↓

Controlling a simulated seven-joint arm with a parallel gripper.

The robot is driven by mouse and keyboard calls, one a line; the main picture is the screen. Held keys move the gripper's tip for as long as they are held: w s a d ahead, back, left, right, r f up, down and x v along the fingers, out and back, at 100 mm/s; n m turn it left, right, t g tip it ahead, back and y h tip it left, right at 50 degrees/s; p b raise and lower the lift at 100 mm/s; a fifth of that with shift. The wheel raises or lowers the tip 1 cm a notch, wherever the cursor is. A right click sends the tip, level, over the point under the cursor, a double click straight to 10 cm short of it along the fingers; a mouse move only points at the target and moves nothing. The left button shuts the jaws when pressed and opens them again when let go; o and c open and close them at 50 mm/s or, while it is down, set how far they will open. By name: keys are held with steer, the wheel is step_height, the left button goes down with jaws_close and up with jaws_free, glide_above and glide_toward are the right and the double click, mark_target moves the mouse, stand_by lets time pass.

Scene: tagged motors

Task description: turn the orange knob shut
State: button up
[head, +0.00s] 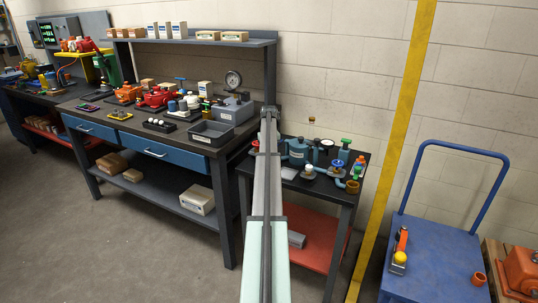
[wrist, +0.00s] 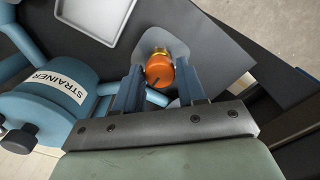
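The orange knob (wrist: 160,72) shows in the wrist view, round, with a dark pointer line on its face and a brass-coloured part behind it. It stands over a grey plate (wrist: 188,52). My gripper (wrist: 160,70) has its two blue-grey fingers apart, one on each side of the knob. The gaps beside the knob are very narrow, and I cannot tell whether either finger touches it. In the head view my arm reaches toward the dark table on the right; I cannot make out the fingers or the orange knob there.
A blue cylinder labelled STRAINER (wrist: 62,97) and blue pipes lie close on the left in the wrist view. A pale tray (wrist: 103,20) is above. In the head view, blue fittings (head: 298,152) crowd the dark table. A blue trolley (head: 440,235) stands to the right.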

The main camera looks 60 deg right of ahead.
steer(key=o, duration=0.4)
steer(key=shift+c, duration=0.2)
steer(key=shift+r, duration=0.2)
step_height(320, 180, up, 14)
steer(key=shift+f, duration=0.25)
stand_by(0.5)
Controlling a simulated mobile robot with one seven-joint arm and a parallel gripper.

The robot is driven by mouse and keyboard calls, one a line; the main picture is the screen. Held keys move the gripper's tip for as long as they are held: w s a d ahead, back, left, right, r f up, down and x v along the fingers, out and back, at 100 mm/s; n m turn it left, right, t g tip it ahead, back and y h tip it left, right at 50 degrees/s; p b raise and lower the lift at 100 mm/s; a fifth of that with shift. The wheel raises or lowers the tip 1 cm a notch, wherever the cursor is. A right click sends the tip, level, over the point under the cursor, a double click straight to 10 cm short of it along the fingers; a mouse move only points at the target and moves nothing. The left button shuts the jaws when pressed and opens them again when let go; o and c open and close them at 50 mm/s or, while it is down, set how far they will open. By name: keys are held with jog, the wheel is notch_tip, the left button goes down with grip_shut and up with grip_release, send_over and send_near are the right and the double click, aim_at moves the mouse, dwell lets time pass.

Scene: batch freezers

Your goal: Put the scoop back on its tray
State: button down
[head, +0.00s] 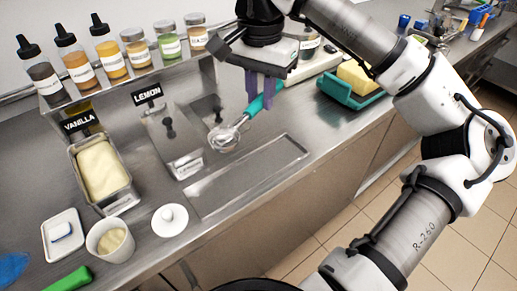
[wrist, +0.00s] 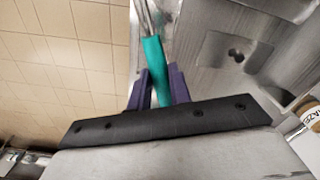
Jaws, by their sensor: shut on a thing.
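The scoop has a teal handle (head: 256,106) and a metal head (head: 225,138). My gripper (head: 260,98), with purple fingers, is shut on the teal handle. The scoop slants, its head toward the lower left, over or near the counter by the lemon tub; I cannot tell if the head touches the surface. In the wrist view, the handle (wrist: 156,75) lies between the fingers (wrist: 160,88), and its head is out of frame. A small white tray (head: 50,246) at the lower left holds a small blue-and-white item. I cannot tell whether this is the scoop's tray.
A vanilla tub (head: 126,197) and a lidded lemon tub (head: 186,165) sit in the counter. A white cup (head: 93,240) and round white lid (head: 170,219) stand in front. Bottles and jars line the shelf behind. A long recessed panel (head: 250,175) is clear.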

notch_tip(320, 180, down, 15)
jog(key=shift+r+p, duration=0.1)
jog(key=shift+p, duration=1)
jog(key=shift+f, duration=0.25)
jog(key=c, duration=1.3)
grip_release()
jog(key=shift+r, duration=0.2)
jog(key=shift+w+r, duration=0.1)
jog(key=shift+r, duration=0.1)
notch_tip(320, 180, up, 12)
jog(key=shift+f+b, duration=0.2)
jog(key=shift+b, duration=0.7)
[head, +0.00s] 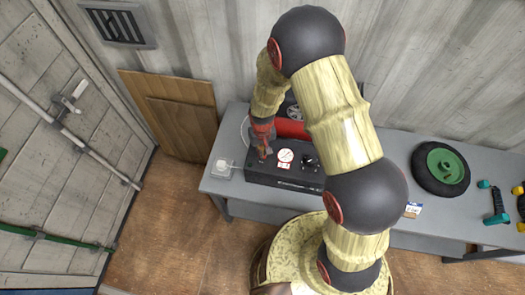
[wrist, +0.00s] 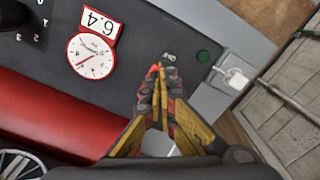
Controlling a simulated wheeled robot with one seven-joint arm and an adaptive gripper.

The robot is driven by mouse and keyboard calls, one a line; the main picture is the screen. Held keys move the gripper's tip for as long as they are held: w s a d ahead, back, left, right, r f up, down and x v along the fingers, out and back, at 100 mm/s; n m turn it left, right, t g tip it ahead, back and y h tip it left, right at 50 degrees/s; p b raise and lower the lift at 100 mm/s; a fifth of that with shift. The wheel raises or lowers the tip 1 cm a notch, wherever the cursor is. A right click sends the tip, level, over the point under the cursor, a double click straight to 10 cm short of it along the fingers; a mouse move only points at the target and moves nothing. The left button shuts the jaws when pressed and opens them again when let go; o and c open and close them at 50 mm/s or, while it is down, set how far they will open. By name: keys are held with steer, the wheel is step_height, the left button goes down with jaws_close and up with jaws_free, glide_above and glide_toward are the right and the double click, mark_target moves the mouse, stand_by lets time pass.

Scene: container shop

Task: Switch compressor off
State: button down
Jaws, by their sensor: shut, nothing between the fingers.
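The compressor has a black control box (head: 262,177) with a red tank (head: 292,128) behind it, on the grey table. A small light-marked part (wrist: 169,57), perhaps the switch, shows just beyond my fingertips. My gripper (wrist: 162,74) is shut and empty, pointing down at the panel's left end in the head view (head: 265,153). Whether the fingertips touch the panel is unclear, and they partly hide the switch area.
A white socket box (head: 223,168) with a cable sits left of the compressor on the grey table (head: 400,160). A wheel (head: 440,168) and a teal tool (head: 495,205) lie to the right. Wooden boards (head: 175,115) lean behind, left of the table.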

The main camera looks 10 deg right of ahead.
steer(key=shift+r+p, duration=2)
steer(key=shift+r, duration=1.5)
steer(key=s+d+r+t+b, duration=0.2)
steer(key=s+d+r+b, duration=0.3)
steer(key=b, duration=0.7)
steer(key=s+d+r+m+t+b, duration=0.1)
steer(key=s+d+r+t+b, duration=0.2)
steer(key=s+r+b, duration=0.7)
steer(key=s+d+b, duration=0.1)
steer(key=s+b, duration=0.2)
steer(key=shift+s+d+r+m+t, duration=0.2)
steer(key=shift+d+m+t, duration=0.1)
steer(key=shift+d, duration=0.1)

↑

- [REQUIREMENT] From the data above, write out everything exactly except the pictures.

- [EXPECTED OUTPUT]
Controlling a simulated seven-joint arm with a parallel gripper.

The robot is driven by mouse and keyboard calls, one a line; the main picture is the screen. Held keys move the gripper's tip for as long as they are held: w s a d ahead, back, left, right, r f up, down and x v along the fingers, out and back, at 100 mm/s; n m turn it left, right, t g tip it ahead, back and y h tip it left, right at 50 degrees/s; p b raise and lower the lift at 100 mm/s; a fifth of that with shift. The wheel raises or lowers the tip 1 cm a notch, wherever the cursor is. A right click sends the tip, level, over the point under the cursor, a double click straight to 10 cm short of it along the fingers; a mouse move only points at the target and moves nothing. The left button shuts the jaws when pressed and opens them again when let go; o and c open and close them at 50 mm/s or, while it is down, set how far they will open. By name: keys are held with steer, the wheel is step_height, the left button goes down with jaws_close and up with jaws_free, glide_above and glide_toward are the right and the double click, mark_target moves the mouse, stand_by lets time pass.

Scene: tagged motors

Task description: turn the orange knob shut
State: button up
[head, +0.00s] 
[wrist, +0.00s] 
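The orange knob (wrist: 160,72) shows in the wrist view, round, with a dark pointer line on its face and a brass-coloured part behind it. It stands over a grey plate (wrist: 188,52). My gripper (wrist: 160,70) has its two blue-grey fingers apart, one on each side of the knob. The gaps beside the knob are very narrow, and I cannot tell whether either finger touches it. In the head view my arm reaches toward the dark table on the right; I cannot make out the fingers or the orange knob there.
A blue cylinder labelled STRAINER (wrist: 62,97) and blue pipes lie close on the left in the wrist view. A pale tray (wrist: 103,20) is above. In the head view, blue fittings (head: 298,152) crowd the dark table. A blue trolley (head: 440,235) stands to the right.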

The main camera looks 60 deg right of ahead.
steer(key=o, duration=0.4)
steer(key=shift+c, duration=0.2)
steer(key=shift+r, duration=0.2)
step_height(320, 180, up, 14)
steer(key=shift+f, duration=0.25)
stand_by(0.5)
Controlling a simulated mobile robot with one seven-joint arm and a parallel gripper.

The robot is driven by mouse and keyboard calls, one a line; the main picture is the screen. Held keys move the gripper's tip for as long as they are held: w s a d ahead, back, left, right, r f up, down and x v along the fingers, out and back, at 100 mm/s; n m turn it left, right, t g tip it ahead, back and y h tip it left, right at 50 degrees/s; p b raise and lower the lift at 100 mm/s; a fifth of that with shift. The wheel raises or lowers the tip 1 cm a notch, wherever the cursor is. A right click sends the tip, level, over the point under the cursor, a double click straight to 10 cm short of it along the fingers; a mouse move only points at the target and moves nothing. The left button shuts the jaws when pressed and opens them again when let go; o and c open and close them at 50 mm/s or, while it is down, set how far they will open. By name: keys are held with jog, the wheel is notch_tip, the left button goes down with grip_shut and up with grip_release, send_over and send_near are the right and the double click, aim_at moves the mouse, dwell lets time pass.

Scene: batch freezers

Your goal: Put the scoop back on its tray
State: button down
[head, +0.00s] 
[wrist, +0.00s] 
Jaws, by their sensor: shut on a thing.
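The scoop has a teal handle (head: 256,106) and a metal head (head: 225,138). My gripper (head: 260,98), with purple fingers, is shut on the teal handle. The scoop slants, its head toward the lower left, over or near the counter by the lemon tub; I cannot tell if the head touches the surface. In the wrist view, the handle (wrist: 156,75) lies between the fingers (wrist: 160,88), and its head is out of frame. A small white tray (head: 50,246) at the lower left holds a small blue-and-white item. I cannot tell whether this is the scoop's tray.
A vanilla tub (head: 126,197) and a lidded lemon tub (head: 186,165) sit in the counter. A white cup (head: 93,240) and round white lid (head: 170,219) stand in front. Bottles and jars line the shelf behind. A long recessed panel (head: 250,175) is clear.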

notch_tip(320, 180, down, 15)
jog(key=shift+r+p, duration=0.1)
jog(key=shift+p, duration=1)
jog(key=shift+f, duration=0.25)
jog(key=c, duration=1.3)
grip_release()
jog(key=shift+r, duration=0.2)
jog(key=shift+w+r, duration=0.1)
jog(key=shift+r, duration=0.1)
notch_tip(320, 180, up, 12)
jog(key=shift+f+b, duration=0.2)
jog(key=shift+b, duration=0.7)
[head, +0.00s] 
[wrist, +0.00s] 
Controlling a simulated wheeled robot with one seven-joint arm and an adaptive gripper.

The robot is driven by mouse and keyboard calls, one a line; the main picture is the screen. Held keys move the gripper's tip for as long as they are held: w s a d ahead, back, left, right, r f up, down and x v along the fingers, out and back, at 100 mm/s; n m turn it left, right, t g tip it ahead, back and y h tip it left, right at 50 degrees/s; p b raise and lower the lift at 100 mm/s; a fifth of that with shift. The wheel raises or lowers the tip 1 cm a notch, wherever the cursor is. A right click sends the tip, level, over the point under the cursor, a double click straight to 10 cm short of it along the fingers; a mouse move only points at the target and moves nothing. The left button shuts the jaws when pressed and opens them again when let go; o and c open and close them at 50 mm/s or, while it is down, set how far they will open. By name: keys are held with steer, the wheel is step_height, the left button goes down with jaws_close and up with jaws_free, glide_above and glide_toward are the right and the double click, mark_target moves the mouse, stand_by lets time pass.

Scene: container shop

Task: Switch compressor off
State: button down
Jaws, by their sensor: shut, nothing between the fingers.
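The compressor has a black control box (head: 262,177) with a red tank (head: 292,128) behind it, on the grey table. A small light-marked part (wrist: 169,57), perhaps the switch, shows just beyond my fingertips. My gripper (wrist: 162,74) is shut and empty, pointing down at the panel's left end in the head view (head: 265,153). Whether the fingertips touch the panel is unclear, and they partly hide the switch area.
A white socket box (head: 223,168) with a cable sits left of the compressor on the grey table (head: 400,160). A wheel (head: 440,168) and a teal tool (head: 495,205) lie to the right. Wooden boards (head: 175,115) lean behind, left of the table.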

The main camera looks 10 deg right of ahead.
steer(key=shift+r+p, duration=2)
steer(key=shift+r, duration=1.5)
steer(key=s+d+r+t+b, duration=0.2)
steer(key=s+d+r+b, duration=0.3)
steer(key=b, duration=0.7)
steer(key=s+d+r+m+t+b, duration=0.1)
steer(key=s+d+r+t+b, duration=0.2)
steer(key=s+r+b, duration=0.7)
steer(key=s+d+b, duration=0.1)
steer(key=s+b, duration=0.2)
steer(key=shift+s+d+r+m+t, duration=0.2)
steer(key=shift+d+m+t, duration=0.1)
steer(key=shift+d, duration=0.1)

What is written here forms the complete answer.